I was fascinated with the epilogue where some of the descendants on both sides---although there are more than two sides in all of this---varied so much on wanting to know the past and wanting to forget it or remain uninformed.

And I wonder what it means that this country became great, whatever "greatness" means, in part only on the backs of slave labor. How does that make this country great? The companies that evolved from this horrible past think, for the most part, that it should remain in the past--it doesn't relate to what they are now. I don't know how you can ever get over all of this. How can all of this be forgiven---not just the act(s) but the inability to ever put a stop to it. Unforgivable on the part of all. ( )
  nyiper | Jul 17, 2009 |
Covering the time between the Civil War and WWII, Blackmon's book investigates the practice of slavery through a system of corrupt local officials who charged African Americans with trumped-up crimes and then sold them as labor to company mines & farms. It primarily covers instances that occurred in Georgia and Alabama between the late 1800's and early 1900's, although companies and individuals continued to benefit from this abhorrent "legal" slavery up to World War II (when FDR realized the Axis powers were using the secondary status of African Americans as propaganda for their efforts). It's a meticulously researched effort and well worthy of its recent Pulitzer, exposing a shameful period of our history that's written in many textbooks as being post-slavery and, therefore, more enlightened in terms of race relations. ( )

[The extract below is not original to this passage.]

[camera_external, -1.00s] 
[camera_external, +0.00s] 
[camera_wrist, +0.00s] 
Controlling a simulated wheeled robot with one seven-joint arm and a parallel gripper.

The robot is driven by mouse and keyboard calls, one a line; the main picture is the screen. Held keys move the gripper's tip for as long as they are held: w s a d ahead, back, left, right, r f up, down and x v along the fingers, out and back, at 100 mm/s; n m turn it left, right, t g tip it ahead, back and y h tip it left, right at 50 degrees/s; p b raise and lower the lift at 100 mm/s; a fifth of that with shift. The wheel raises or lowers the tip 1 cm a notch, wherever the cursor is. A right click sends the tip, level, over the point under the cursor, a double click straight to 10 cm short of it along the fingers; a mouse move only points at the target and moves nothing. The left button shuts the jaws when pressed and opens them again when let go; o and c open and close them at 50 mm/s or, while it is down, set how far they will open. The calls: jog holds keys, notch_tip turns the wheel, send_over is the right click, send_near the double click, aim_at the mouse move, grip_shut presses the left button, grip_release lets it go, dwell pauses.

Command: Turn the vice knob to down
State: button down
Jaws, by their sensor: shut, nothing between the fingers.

  mikewick | Jun 18, 2009 |
Some of the parts of this book are tedious and not apparently pertinent, but when one finishes the book even those tedious parts are shown to be pertinent. Basically, the author researches the system, especially common in Alabama, whereby black men were railroaded to being convicted of a petty crime and then given into the power of white men who would require them to work for them or others usually under bad conditions. Especially interesting is the effort to convict persons of peonage in 1903, and how the justice system in Alabama was a system for injustice and horror. I would have preferred the author to be more objective and let the facts speak for themselves rather than his telling us how bad things were--it would have made for a better book. ( )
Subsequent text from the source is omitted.